「ジオパーク」をご存知だろうか? 「ジオ」とは、大地や地球のこと。大地の公園、地球の公園といった意味だが、まだ一般的にはなじみがない言葉かもしれない。それもそのはず、日本にジオパークが誕生したのは、つい最近のことなのだ。しかし、今後ジオパークは次々と日本各地につくられる予定。いったいジオパークとはどのような場所なのか? 日本ジオパーク委員会事務局の渡辺真人(まひと)さんに話をうかがった。
ふだんは見過ごしてしまう「大地」のおもしろさ
モザイクのようにとても細かく色分けされた日本地図を見せてもらった。地質図というものだ。「例えば、四国の北部から紀伊半島へと続く緑がかった地質。この土地ではミカンが栽培されているんです。この地質、東は静岡にも見られます。そして、九州の長崎にも」。渡辺さんの話に、思わず「なるほど」とつぶやいた。いずれもミカンの産地だ。「もちろん、その他の理由も考えられますが」と言いつつも、渡辺さんは地質というもののおもしろさを話してくれた。

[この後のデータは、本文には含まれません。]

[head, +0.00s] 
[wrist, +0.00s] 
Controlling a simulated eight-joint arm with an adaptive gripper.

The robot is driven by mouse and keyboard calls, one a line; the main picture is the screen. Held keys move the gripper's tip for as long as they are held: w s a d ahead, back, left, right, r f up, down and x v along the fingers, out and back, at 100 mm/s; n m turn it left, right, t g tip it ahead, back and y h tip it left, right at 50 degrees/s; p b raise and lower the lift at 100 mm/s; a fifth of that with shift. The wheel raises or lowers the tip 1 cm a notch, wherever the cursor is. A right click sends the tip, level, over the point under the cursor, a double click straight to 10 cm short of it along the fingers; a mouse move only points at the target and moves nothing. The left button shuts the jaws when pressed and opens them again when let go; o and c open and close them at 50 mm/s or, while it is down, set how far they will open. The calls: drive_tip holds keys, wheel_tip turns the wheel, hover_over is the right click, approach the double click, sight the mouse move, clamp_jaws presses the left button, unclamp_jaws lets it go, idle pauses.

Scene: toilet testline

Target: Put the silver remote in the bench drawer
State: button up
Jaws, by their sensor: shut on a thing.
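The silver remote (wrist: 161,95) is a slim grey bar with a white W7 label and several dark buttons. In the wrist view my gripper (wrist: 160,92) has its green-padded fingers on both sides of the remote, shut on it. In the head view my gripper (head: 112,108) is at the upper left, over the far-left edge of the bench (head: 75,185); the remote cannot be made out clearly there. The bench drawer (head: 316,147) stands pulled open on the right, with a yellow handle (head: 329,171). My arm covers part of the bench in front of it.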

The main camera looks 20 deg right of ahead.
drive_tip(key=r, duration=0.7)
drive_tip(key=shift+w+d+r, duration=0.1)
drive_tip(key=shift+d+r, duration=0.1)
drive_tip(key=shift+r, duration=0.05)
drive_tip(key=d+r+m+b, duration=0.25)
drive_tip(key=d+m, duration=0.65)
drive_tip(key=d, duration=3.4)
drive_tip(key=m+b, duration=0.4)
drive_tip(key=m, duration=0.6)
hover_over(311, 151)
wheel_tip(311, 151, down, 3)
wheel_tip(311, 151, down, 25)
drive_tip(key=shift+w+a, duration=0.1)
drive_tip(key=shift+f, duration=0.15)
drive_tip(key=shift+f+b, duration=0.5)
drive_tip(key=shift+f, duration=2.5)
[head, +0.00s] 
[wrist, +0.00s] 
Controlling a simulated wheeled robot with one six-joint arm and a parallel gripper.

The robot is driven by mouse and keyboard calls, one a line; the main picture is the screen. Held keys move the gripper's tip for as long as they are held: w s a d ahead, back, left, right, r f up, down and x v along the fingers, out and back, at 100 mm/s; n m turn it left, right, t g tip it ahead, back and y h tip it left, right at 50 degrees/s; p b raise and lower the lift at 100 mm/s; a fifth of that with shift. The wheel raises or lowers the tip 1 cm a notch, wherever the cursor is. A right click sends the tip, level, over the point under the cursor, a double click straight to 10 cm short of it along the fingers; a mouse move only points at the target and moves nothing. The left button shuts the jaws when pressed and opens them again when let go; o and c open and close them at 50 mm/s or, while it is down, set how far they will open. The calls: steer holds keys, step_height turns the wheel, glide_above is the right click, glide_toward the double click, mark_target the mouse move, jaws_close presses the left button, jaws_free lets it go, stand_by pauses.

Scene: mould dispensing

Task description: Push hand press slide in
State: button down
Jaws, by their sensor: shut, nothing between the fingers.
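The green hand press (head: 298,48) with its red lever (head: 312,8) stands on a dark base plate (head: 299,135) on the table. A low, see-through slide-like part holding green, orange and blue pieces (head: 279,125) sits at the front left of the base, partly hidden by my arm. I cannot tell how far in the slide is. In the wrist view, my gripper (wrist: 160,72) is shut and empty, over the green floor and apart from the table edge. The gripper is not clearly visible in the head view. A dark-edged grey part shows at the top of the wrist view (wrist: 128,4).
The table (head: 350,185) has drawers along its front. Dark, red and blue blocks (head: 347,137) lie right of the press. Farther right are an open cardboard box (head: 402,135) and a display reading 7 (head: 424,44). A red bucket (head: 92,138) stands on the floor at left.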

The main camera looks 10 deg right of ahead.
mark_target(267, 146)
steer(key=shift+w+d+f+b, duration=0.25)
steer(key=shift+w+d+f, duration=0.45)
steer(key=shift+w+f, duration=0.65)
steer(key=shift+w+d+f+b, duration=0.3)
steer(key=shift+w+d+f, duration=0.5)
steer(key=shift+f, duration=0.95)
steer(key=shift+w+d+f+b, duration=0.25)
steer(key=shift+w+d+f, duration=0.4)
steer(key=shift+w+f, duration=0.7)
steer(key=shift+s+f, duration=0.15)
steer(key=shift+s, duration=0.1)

日頃から、地質や地形を意識して風景や大地を眺めている人は、ほとんどいないだろう。しかし、大地の地質や地形は、地球の歴史を物語っているだけでなく、すばらしい風景として人の目を楽しませ、さらに人の暮らしに直接結びついている。この大地や地球の営みをひとつの遺産として学び、楽しんでもらうために始められたのが「ジオパーク」というわけだ。
世界遺産との違いは「活用」
ところで、ジオパークの話を聞いて「世界遺産とどこが違うのか?」と思った人もいるに違いない。簡単に言えば、世界遺産の場合、遺産の保護が目的であるのに対し、ジオパークでは保護と同時に活用も重視される。
「その地域にある大地の遺産を中心とした貴重な自然や文化遺産が保護され、地元の人がその価値を理解して旅行者に魅力を伝えます。旅行者はそこに滞在して地球の成り立ちや仕組みを楽しみながら学びます。そして、旅行者によって地域の経済は活性化するわけです」。渡辺さんはそう説明する。
ただジオパークという「場所」があるだけではなく、そこで教育やガイドツアーなどの活動をすることによりジオパークを活用し、地域経済を活性化していくことが、ジオパークの大きな目的となっている。およそ4年ごとに見直され、活用が不十分な場合はジオパークの看板を返上しなければならないというのも、世界遺産とは大きく異なる仕組みだ。